Jul 8, 2019
Brad Williamson says, Nearly 1 in 3 lose sleep over everyday
New York. Nearly 8 in 10 (78%) of U.S. adults lose sleep over daily stresses like work, relationships, and more, according to a new Bankrate.com report. More than half (56%) of Americans, ages 18 and older, toss and turn over at least one money issue. The biggest money stressor: everyday expenses, which nearly 1 in 3 (32%) say they occasionally lose sleep over.

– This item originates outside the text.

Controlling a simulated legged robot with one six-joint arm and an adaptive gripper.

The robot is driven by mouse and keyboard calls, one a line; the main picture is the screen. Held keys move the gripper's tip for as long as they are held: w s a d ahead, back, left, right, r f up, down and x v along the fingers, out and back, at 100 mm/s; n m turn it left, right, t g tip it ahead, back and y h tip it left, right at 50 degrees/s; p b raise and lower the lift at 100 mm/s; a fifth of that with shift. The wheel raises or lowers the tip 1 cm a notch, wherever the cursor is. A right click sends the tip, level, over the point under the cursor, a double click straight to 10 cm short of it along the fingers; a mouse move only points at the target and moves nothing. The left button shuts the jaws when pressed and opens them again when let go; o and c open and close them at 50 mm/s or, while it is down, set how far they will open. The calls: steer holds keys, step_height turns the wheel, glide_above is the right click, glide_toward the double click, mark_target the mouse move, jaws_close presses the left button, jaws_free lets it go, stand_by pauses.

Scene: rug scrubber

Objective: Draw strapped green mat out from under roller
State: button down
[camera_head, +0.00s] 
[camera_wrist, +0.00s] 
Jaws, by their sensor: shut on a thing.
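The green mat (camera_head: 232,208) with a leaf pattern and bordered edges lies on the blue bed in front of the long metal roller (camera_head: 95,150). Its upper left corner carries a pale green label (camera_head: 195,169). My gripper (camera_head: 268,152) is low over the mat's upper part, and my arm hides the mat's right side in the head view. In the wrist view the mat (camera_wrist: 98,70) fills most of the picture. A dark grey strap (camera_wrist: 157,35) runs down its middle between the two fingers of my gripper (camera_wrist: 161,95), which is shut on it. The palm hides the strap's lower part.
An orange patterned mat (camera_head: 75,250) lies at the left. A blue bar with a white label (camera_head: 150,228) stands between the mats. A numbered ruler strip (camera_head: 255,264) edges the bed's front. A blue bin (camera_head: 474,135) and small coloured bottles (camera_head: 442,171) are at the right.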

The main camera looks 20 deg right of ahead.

Other than everyday expenses, the most popular financial
insomnia contributors include saving enough money for retirement
(24%), health care or insurance bills (22%), the ability to pay
credit card debt (18%), mortgage or rent payments (18%),
educational expenses (11%) and stock market volatility (5%). Those
who are losing sleep over money include:
Two-thirds of parents with children under age 18 compared to 54% who don’t have young children.
Sixty-four percent of Gen Xers (ages 39-54) versus 58% of
Millennials (ages 23-38) and 54% of Baby Boomers (ages 55-73).

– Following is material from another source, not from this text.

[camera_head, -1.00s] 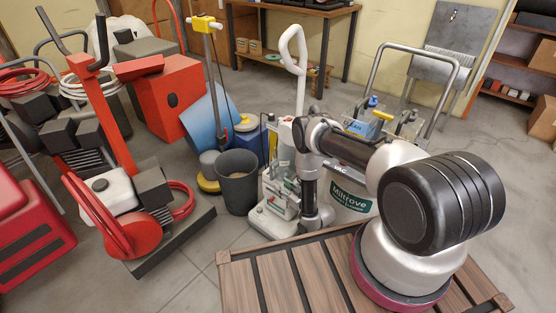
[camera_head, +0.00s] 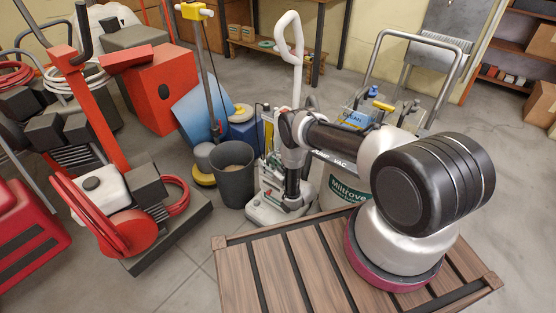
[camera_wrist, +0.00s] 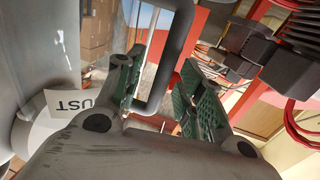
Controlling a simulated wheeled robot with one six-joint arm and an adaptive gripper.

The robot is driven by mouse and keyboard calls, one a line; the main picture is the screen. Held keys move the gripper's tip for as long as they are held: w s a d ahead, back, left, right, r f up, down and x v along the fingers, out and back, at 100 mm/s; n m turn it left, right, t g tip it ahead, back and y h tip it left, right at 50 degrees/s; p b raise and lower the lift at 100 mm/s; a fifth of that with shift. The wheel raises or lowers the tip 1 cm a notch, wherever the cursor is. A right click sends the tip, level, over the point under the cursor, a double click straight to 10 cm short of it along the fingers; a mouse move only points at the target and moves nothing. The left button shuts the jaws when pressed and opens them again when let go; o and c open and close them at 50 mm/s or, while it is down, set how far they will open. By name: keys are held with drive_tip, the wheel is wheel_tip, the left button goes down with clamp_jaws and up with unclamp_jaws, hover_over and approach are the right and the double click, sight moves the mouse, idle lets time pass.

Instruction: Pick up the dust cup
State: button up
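In the wrist view a grey, rounded body carries a white label reading "UST" (camera_wrist: 70,104); it appears to be the dust cup (camera_wrist: 35,60), cut off by the left edge. A dark loop handle (camera_wrist: 178,62) stands beyond my gripper (camera_wrist: 160,100), its lower end showing between the fingers. Whether it belongs to the cup is unclear. The two green-padded fingers are apart, and I see nothing clamped between them. In the head view my arm reaches down beside the upright vacuum (camera_head: 268,214); my arm hides much of it, and the cup cannot be made out there.
A wooden slatted platform (camera_head: 268,272) lies in front. A dark bucket (camera_head: 233,180) stands left of the vacuum, a barrel marked Miltrove (camera_head: 347,190) right of it. Red machines (camera_head: 118,232) crowd the left. Bare floor shows at right.

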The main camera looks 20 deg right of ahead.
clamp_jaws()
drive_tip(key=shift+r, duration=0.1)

Fifty-nine percent of women compared to 54% of men.
More than 6 in 10 (61%) Northeasterners versus 52% of Midwesterners.
Nearly two-thirds (63%) of the lowest earners (under $30,000 per year) compared to 53% of those who make $80,000 or more.
Aside from financial woes, Americans say health is the next largest contributor to a lack of shut-eye (37%, up from 28% last year). Many U.S. adults also experience restless nights over relationships – including those with family members (29%), romantic partners (21%) and friends (17%) – as well as work (28%), politics (21%), climate change (14%) and raising children (13%).
Digging deeper, 38% of those who lose sleep over at least one stressor say a money issue is the main culprit, more than relationships (20%), health (15%) and work (11%). The average U.S. adult is losing sleep over three different problems.
Among generations, Millennials are more likely to lose sleep
over work (39%) and relationships with friends (22%), while Gen X
tops all other age groups in losing sleep over the ability to pay
housing costs (24%), and Baby Boomers are more worried about health
(41%) and politics (25%) than those who are younger.
Millennials and Gen Xers have a much greater tendency to feel uneasy over education costs for themselves or a family member (16% and 11%, respectively, versus just 3% of Baby Boomers).
Almost two-thirds (63%) of people struggling to get a good night’s rest are optimistic they’ll be able to resolve their biggest issue and more than three-quarters (77%) are actively doing something to address it. However, more than half (51%) of U.S. adults who lose sleep primarily due to credit card debt say they are pessimistic about improving their situation. The other net pessimistic topics are politics (62% pessimistic) and climate change (66% pessimistic).
“When you’re wrestling with a big issue, it’s important to break it into manageable chunks. Devising a plan and starting to execute against it – piece by piece – is the best way to get things done,” said Bankrate.com analyst Ted Rossman. “Simply getting started should help you begin to feel better and settle your racing mind. That holds true whether you’re worried about health, money, relationships, work or anything else.”